A quick overview of the queues and how messages flow through them.

Fax Queue

The primary queue that holds faxes that we want to send. To send a message via the Fax Gateway, upstream applications write to this queue. The is a FIFO queue, with the destination phone number as the message group ID -- so faxes will be delivered in-order and there won't ever be more than one fax to a particular destination number in-flight at a time.

We read messages off this queue in the Fax Processor lambda function. This function sends the fax to Twilio and then polls for the result, not returning until the message is delivered or failed. If the message is delivered successfully, this function queues up a success webhook. If the message is not delivered successfully, the function either writes the message to the Retry Queue and queues up a temporary-failure webhook (if there are retries remaining), or just queues up a permanent-failure webhook (if this fax has exhausted all the retries allowed -- by default, 20 retries).

Retry Queue

When a fax is not sent successfully, the Fax Processor moves the message from the Fax Queue to the Retry Queue. We use the DelaySeconds parameter on the message in the Retry Queue to delay retrying sending the fax.

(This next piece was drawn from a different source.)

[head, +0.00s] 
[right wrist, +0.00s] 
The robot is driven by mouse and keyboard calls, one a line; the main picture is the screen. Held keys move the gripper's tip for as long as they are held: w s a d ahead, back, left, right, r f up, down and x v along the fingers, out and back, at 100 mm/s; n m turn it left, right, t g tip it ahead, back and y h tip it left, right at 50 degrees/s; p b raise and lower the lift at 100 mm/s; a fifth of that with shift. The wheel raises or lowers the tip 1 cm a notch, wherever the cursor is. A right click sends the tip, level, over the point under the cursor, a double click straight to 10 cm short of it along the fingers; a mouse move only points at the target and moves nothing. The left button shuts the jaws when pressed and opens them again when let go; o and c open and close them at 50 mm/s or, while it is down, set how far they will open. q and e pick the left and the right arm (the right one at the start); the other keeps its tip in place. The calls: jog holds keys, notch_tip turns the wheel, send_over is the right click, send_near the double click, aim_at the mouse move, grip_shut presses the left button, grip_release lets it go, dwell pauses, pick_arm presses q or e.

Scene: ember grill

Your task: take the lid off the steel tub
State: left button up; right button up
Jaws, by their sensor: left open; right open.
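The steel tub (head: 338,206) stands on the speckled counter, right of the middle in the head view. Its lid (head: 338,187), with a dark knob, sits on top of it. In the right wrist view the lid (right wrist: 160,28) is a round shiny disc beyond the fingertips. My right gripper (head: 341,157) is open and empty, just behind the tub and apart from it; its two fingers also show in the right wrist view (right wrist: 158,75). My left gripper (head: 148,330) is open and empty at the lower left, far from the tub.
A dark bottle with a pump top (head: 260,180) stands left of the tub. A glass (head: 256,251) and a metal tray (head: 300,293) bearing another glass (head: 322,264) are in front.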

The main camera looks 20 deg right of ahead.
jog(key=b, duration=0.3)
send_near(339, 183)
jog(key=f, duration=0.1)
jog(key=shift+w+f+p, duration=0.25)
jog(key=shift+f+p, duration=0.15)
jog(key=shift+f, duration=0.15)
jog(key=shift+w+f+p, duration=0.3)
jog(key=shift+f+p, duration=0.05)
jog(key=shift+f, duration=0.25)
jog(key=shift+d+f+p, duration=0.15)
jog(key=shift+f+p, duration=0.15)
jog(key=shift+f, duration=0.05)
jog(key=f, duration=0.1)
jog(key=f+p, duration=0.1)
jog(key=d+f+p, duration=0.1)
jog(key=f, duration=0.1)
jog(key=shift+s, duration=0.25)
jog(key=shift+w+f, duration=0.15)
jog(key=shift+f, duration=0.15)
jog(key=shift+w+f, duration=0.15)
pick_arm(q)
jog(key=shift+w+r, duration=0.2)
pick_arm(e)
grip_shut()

The Retry Processor reads messages from this queue and just moves them back into the Fax Queue.

Webhook Queue

When a fax attempt is made (successful or unsuccessful), the Fax Processor writes a webhook notification to the Webhook Queue. The Webhook Processor reads from this queue and delivers the POST request, erroring if it doesn't get a 2xx response code.

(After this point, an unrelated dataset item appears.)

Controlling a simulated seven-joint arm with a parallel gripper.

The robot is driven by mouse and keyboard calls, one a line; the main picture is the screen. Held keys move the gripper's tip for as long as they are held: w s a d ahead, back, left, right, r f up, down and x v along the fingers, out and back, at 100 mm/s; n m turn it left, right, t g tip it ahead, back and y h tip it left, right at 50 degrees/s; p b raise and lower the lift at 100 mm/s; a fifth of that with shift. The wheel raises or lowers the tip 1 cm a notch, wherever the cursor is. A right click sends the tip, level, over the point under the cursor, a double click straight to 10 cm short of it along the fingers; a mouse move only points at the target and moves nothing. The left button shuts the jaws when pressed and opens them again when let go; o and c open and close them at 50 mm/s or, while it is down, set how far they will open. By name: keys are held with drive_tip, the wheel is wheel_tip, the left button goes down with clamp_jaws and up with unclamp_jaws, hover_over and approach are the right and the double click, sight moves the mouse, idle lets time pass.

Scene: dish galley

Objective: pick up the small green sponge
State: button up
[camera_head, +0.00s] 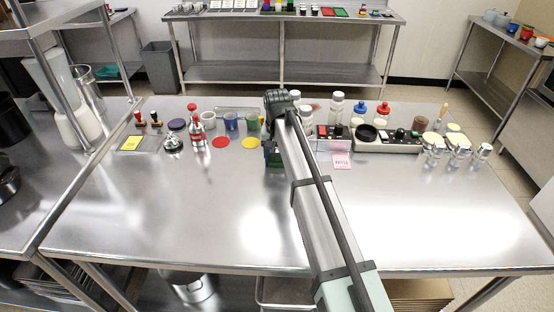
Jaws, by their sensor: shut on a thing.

This queue is the most likely to end up with messages going to the dead-letter queue -- unlike the Fax Processor and Retry Processor, which only depend on robust external systems like SQS and Twilio, the Webhook Processor will error if the message's callback_url returns an error. By default, we retry delivering the webhook 20 times, so messages will only end up in the DLQ if there's a long outage of whatever's handling the callback_url.